* WHAT IS REQUIRED *
The required output is the line that contains "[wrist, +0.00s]" plus every line after it in the listing below, copied exactly as it appears.

* GIVEN DATA *
>>>
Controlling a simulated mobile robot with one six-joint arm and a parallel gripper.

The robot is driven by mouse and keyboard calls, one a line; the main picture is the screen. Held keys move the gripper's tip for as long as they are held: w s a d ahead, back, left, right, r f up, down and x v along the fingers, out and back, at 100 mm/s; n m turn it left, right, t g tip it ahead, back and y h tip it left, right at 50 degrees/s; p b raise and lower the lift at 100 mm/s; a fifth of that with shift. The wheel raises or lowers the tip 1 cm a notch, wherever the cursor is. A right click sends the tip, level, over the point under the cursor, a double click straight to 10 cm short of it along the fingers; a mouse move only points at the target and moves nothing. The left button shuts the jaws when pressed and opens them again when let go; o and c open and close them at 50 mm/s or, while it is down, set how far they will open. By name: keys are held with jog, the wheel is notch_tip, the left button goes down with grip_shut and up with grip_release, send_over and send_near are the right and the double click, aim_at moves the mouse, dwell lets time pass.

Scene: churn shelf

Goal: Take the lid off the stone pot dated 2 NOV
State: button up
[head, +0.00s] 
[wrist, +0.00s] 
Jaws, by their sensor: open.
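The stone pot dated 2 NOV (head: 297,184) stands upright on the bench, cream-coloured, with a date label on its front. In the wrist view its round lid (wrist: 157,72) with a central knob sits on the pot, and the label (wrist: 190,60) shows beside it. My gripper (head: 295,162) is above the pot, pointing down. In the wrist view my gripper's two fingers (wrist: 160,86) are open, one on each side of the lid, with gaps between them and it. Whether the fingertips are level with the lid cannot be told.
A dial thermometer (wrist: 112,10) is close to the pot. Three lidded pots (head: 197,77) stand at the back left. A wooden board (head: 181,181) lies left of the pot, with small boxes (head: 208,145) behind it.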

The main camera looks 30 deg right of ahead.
<<<
* ANSWER TO THE TASK *
[wrist, +0.00s] 
Jaws, by their sensor: open.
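The stone pot dated 2 NOV (head: 297,184) stands upright on the bench, cream-coloured, with a date label on its front. In the wrist view its round lid (wrist: 157,72) with a central knob sits on the pot, and the label (wrist: 190,60) shows beside it. My gripper (head: 295,162) is above the pot, pointing down. In the wrist view my gripper's two fingers (wrist: 160,86) are open, one on each side of the lid, with gaps between them and it. Whether the fingertips are level with the lid cannot be told.
A dial thermometer (wrist: 112,10) is close to the pot. Three lidded pots (head: 197,77) stand at the back left. A wooden board (head: 181,181) lies left of the pot, with small boxes (head: 208,145) behind it.

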The main camera looks 30 deg right of ahead.

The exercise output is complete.